## Short problem:
Extract the complete listing and output it unchanged.

═══

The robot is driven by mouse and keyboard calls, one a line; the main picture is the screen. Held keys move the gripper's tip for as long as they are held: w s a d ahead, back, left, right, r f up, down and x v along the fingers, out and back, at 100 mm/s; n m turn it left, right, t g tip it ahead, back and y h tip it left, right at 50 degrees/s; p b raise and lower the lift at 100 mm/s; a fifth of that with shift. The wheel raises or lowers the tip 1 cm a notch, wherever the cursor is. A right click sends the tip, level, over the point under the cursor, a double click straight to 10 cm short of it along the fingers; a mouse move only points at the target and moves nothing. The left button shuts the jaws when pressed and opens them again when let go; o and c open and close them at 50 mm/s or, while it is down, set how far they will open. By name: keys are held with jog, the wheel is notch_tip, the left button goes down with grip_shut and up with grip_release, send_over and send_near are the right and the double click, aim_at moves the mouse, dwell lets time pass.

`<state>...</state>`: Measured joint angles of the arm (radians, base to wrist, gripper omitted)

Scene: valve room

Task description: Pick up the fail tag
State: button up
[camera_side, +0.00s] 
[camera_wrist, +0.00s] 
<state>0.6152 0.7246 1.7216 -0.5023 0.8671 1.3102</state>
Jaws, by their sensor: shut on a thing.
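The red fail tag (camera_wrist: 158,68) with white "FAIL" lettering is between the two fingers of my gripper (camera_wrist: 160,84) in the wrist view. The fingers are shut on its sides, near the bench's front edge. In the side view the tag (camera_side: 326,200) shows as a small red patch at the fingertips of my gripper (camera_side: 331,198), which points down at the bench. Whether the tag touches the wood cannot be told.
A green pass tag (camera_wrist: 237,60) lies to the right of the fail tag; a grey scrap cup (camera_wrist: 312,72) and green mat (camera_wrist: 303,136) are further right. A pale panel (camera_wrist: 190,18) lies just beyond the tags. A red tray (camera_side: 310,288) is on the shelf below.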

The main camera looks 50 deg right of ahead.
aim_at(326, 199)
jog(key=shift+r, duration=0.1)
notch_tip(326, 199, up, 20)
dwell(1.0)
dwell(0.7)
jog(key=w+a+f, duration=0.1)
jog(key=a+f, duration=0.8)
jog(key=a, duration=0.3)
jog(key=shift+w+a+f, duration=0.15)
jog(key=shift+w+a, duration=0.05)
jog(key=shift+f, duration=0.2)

═══

## Solution to this task:
The robot is driven by mouse and keyboard calls, one a line; the main picture is the screen. Held keys move the gripper's tip for as long as they are held: w s a d ahead, back, left, right, r f up, down and x v along the fingers, out and back, at 100 mm/s; n m turn it left, right, t g tip it ahead, back and y h tip it left, right at 50 degrees/s; p b raise and lower the lift at 100 mm/s; a fifth of that with shift. The wheel raises or lowers the tip 1 cm a notch, wherever the cursor is. A right click sends the tip, level, over the point under the cursor, a double click straight to 10 cm short of it along the fingers; a mouse move only points at the target and moves nothing. The left button shuts the jaws when pressed and opens them again when let go; o and c open and close them at 50 mm/s or, while it is down, set how far they will open. By name: keys are held with jog, the wheel is notch_tip, the left button goes down with grip_shut and up with grip_release, send_over and send_near are the right and the double click, aim_at moves the mouse, dwell lets time pass.

`<state>...</state>`: Measured joint angles of the arm (radians, base to wrist, gripper omitted)

Scene: valve room

Task description: Pick up the fail tag
State: button up
[camera_side, +0.00s] 
[camera_wrist, +0.00s] 
<state>0.6152 0.7246 1.7216 -0.5023 0.8671 1.3102</state>
Jaws, by their sensor: shut on a thing.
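The red fail tag (camera_wrist: 158,68) with white "FAIL" lettering is between the two fingers of my gripper (camera_wrist: 160,84) in the wrist view. The fingers are shut on its sides, near the bench's front edge. In the side view the tag (camera_side: 326,200) shows as a small red patch at the fingertips of my gripper (camera_side: 331,198), which points down at the bench. Whether the tag touches the wood cannot be told.
A green pass tag (camera_wrist: 237,60) lies to the right of the fail tag; a grey scrap cup (camera_wrist: 312,72) and green mat (camera_wrist: 303,136) are further right. A pale panel (camera_wrist: 190,18) lies just beyond the tags. A red tray (camera_side: 310,288) is on the shelf below.

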The main camera looks 50 deg right of ahead.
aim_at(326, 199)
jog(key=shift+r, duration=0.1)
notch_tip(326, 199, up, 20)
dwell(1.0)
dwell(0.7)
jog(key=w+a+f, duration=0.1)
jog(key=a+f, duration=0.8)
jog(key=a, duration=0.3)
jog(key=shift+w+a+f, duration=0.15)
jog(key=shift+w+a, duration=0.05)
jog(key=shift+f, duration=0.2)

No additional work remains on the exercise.